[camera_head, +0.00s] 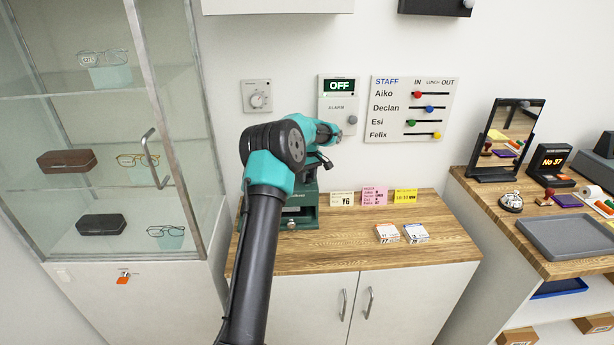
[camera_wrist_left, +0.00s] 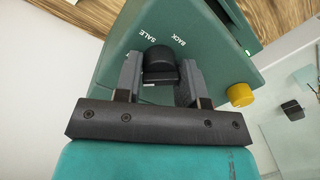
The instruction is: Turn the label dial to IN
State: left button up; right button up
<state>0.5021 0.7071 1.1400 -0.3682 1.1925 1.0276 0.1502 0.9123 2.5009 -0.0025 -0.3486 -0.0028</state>
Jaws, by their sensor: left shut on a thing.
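The label dial is a black knob (camera_wrist_left: 158,62) on a green machine (camera_wrist_left: 215,60). The words SALE and BACK are printed on the machine beyond the knob in the left wrist view. No IN mark shows there, and I cannot tell where the dial points. My left gripper (camera_wrist_left: 160,72) has one finger on each side of the knob and is shut on it. In the head view the green machine (camera_head: 303,217) stands on the wooden counter, partly behind my left arm, and its dial is hidden. My right gripper is out of view.
A yellow knob (camera_wrist_left: 240,95) sticks out of the machine's side. Price cards (camera_head: 374,197) and small boxes (camera_head: 388,233) stand on the counter (camera_head: 345,257). A glass cabinet (camera_head: 105,150) is at the left. A STAFF board (camera_head: 412,82) hangs on the wall behind.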

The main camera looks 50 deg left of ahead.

### Task requirements:
Every line from the one containing "[camera_wrist_left, +0.00s]" through the last line of the data is to be retyped exactly, with nothing added and no pictures included.

### In response:
[camera_wrist_left, +0.00s] 
The instruction is: Turn the label dial to IN
State: left button up; right button up
<state>0.5021 0.7071 1.1400 -0.3682 1.1925 1.0276 0.1502 0.9123 2.5009 -0.0025 -0.3486 -0.0028</state>
Jaws, by their sensor: left shut on a thing.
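The label dial is a black knob (camera_wrist_left: 158,62) on a green machine (camera_wrist_left: 215,60). The words SALE and BACK are printed on the machine beyond the knob in the left wrist view. No IN mark shows there, and I cannot tell where the dial points. My left gripper (camera_wrist_left: 160,72) has one finger on each side of the knob and is shut on it. In the head view the green machine (camera_head: 303,217) stands on the wooden counter, partly behind my left arm, and its dial is hidden. My right gripper is out of view.
A yellow knob (camera_wrist_left: 240,95) sticks out of the machine's side. Price cards (camera_head: 374,197) and small boxes (camera_head: 388,233) stand on the counter (camera_head: 345,257). A glass cabinet (camera_head: 105,150) is at the left. A STAFF board (camera_head: 412,82) hangs on the wall behind.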

The main camera looks 50 deg left of ahead.

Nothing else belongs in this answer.